No. The idea of acquiring Gattis is tempting for several reasons. He is under club control through the 2018 season, he is an underrated defender, and he has 43 career home runs in just over one full season's worth of plate appearances. His average isn't great and he doesn't walk much, but that's a lot of power and he's 28 years old (so you've got him controlled through his prime years).

The problem is that B.J. Upton has been so friggin' bad since he joined the Braves. He was somehow worth 0.4 WAR in 2014 despite a 74 wRC+. Don Kelly was a better hitter last year. And for all of his faults, Don Kelly is not owed $46 million over the next three seasons. Is there a chance that Upton magically snaps out of whatever has plagued him and he returns to his 3-4 WAR form? Sure. But there's also a chance that James McCann matches Gattis' career 138 wRC+ against left-handed hitters.

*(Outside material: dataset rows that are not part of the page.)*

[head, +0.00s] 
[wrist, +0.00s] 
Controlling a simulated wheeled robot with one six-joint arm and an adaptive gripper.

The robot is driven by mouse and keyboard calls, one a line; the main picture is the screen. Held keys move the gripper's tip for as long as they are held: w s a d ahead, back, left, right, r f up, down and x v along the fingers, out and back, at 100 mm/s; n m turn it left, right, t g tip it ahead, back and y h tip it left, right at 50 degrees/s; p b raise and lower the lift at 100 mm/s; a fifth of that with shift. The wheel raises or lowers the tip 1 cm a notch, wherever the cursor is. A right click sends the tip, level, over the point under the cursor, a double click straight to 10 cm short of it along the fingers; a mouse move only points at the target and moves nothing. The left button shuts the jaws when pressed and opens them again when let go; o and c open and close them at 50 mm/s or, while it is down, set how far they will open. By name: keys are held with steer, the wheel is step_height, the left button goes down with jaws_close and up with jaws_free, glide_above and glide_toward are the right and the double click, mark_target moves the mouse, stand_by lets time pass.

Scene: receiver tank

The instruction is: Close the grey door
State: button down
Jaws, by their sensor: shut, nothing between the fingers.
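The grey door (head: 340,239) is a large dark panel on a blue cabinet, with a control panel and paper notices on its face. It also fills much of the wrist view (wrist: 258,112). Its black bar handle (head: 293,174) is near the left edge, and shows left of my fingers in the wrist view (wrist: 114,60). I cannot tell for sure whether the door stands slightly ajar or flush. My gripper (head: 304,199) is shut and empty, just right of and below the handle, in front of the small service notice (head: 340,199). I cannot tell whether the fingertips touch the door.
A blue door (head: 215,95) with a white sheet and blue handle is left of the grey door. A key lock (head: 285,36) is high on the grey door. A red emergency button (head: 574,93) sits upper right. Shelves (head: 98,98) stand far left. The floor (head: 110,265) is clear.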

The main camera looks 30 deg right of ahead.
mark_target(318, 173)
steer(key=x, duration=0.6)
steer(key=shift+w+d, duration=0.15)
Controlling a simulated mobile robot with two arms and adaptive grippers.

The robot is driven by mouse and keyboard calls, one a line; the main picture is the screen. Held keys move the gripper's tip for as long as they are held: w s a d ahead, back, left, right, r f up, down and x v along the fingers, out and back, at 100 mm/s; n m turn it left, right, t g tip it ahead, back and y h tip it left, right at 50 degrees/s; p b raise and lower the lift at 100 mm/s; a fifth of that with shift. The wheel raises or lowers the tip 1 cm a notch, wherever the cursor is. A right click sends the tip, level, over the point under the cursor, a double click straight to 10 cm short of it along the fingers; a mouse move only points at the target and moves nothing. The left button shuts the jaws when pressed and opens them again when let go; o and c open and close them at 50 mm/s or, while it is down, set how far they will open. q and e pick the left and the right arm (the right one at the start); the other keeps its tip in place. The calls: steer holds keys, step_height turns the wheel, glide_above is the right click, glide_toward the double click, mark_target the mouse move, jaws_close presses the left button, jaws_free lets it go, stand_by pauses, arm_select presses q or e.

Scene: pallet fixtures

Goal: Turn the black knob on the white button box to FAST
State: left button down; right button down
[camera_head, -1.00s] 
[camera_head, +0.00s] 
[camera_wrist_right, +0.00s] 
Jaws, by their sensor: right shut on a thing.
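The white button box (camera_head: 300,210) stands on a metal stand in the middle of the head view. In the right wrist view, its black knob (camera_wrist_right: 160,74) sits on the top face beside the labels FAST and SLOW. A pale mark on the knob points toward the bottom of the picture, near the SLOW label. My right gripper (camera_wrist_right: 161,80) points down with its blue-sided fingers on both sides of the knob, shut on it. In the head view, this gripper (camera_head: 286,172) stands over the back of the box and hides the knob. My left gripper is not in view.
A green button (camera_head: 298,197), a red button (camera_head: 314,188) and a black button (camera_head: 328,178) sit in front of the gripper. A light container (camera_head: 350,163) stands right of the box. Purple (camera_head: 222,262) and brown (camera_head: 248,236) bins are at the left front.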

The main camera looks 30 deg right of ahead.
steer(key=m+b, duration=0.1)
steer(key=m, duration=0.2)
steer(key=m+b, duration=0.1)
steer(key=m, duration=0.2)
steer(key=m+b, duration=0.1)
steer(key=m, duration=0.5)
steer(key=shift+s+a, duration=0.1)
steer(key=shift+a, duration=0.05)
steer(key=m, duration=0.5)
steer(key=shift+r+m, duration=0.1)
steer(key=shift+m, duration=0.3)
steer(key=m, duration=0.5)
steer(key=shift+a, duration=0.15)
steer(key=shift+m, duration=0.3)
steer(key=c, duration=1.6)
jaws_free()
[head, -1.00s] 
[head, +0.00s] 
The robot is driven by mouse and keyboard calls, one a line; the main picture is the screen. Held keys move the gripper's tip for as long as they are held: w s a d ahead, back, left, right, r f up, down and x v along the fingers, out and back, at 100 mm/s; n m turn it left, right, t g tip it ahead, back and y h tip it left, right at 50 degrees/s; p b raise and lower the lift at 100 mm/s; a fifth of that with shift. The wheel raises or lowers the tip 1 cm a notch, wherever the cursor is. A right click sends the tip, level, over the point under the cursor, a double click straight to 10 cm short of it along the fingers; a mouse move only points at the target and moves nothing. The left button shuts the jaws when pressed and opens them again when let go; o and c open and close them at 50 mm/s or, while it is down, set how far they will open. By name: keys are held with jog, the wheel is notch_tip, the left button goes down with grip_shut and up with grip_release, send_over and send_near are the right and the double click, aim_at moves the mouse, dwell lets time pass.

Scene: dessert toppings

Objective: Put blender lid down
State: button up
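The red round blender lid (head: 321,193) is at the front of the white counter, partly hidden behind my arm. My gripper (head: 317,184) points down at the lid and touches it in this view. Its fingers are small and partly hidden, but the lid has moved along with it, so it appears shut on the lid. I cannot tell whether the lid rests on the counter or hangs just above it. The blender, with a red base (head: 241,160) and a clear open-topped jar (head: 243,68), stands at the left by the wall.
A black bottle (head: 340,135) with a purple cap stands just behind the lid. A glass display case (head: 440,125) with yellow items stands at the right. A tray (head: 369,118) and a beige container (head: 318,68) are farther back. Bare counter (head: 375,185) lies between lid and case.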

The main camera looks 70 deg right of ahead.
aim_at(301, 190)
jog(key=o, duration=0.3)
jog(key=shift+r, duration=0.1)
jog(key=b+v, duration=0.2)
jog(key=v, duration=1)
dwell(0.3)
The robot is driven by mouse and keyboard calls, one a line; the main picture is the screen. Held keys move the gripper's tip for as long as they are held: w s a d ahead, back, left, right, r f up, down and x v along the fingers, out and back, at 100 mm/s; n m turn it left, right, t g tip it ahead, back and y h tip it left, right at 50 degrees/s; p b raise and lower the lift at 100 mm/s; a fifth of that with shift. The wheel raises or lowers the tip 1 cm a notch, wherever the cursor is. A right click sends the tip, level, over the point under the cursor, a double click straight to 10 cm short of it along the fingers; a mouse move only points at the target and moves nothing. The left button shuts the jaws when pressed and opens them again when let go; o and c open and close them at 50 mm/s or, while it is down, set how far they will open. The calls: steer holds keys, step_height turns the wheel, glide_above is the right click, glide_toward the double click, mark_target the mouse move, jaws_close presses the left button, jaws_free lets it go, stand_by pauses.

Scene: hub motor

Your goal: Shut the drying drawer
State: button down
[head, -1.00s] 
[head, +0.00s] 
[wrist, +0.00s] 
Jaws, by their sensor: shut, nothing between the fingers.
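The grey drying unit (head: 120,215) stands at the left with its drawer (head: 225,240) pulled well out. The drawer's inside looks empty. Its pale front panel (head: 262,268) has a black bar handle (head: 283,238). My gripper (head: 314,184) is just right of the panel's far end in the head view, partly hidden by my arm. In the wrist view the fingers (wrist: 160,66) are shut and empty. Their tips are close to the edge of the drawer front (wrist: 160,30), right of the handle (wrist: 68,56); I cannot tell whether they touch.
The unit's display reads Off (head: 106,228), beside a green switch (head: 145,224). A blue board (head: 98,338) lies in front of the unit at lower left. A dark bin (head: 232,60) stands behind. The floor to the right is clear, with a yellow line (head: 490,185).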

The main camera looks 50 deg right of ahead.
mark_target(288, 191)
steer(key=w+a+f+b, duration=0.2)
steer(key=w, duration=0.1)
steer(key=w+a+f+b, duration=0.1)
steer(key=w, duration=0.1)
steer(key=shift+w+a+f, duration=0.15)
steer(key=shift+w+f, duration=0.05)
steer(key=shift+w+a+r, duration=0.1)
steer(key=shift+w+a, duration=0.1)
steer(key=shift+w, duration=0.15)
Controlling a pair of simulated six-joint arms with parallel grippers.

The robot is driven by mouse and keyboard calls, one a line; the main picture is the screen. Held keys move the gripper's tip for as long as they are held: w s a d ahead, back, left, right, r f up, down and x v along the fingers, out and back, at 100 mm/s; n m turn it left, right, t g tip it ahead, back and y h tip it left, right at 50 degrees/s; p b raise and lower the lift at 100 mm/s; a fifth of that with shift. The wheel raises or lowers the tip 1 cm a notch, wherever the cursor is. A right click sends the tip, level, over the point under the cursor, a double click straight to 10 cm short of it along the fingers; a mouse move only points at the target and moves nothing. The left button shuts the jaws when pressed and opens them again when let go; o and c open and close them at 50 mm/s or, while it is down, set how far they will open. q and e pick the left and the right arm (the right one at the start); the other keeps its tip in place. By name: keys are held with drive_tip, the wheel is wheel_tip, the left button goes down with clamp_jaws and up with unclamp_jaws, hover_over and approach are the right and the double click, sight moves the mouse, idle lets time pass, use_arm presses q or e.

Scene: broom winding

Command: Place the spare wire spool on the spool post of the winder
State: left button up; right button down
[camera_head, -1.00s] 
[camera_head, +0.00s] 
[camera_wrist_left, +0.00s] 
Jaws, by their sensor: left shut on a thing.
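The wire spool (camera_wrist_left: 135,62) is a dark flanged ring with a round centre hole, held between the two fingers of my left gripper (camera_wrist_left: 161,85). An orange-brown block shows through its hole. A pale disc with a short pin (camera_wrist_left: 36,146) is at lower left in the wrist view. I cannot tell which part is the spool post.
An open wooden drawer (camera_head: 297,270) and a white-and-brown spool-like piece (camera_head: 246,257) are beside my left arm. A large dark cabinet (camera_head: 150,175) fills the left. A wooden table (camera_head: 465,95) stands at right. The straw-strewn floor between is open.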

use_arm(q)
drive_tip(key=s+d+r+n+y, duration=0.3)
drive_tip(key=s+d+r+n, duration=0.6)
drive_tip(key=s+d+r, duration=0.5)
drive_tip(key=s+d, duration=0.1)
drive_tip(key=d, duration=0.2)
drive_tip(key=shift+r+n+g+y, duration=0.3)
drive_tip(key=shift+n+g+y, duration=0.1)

Both of those situations are highly unlikely, but giving McCann a shot at a platoon role without crippling the payroll is the much more attractive option here.

The fun part of this exercise is finding the tipping point. Would you do it if roles were reversed and Gattis mashed against right-handed pitching? How much money would the Braves need to chip in before you said yes? Who are the players the Tigers lose in this deal? There are a number of different scenarios -- both legitimate and entirely fake -- that could play out, and it's fun to consider the possibilities. This is the beauty of the early offseason. Embrace it, because the actual signings spoil everything.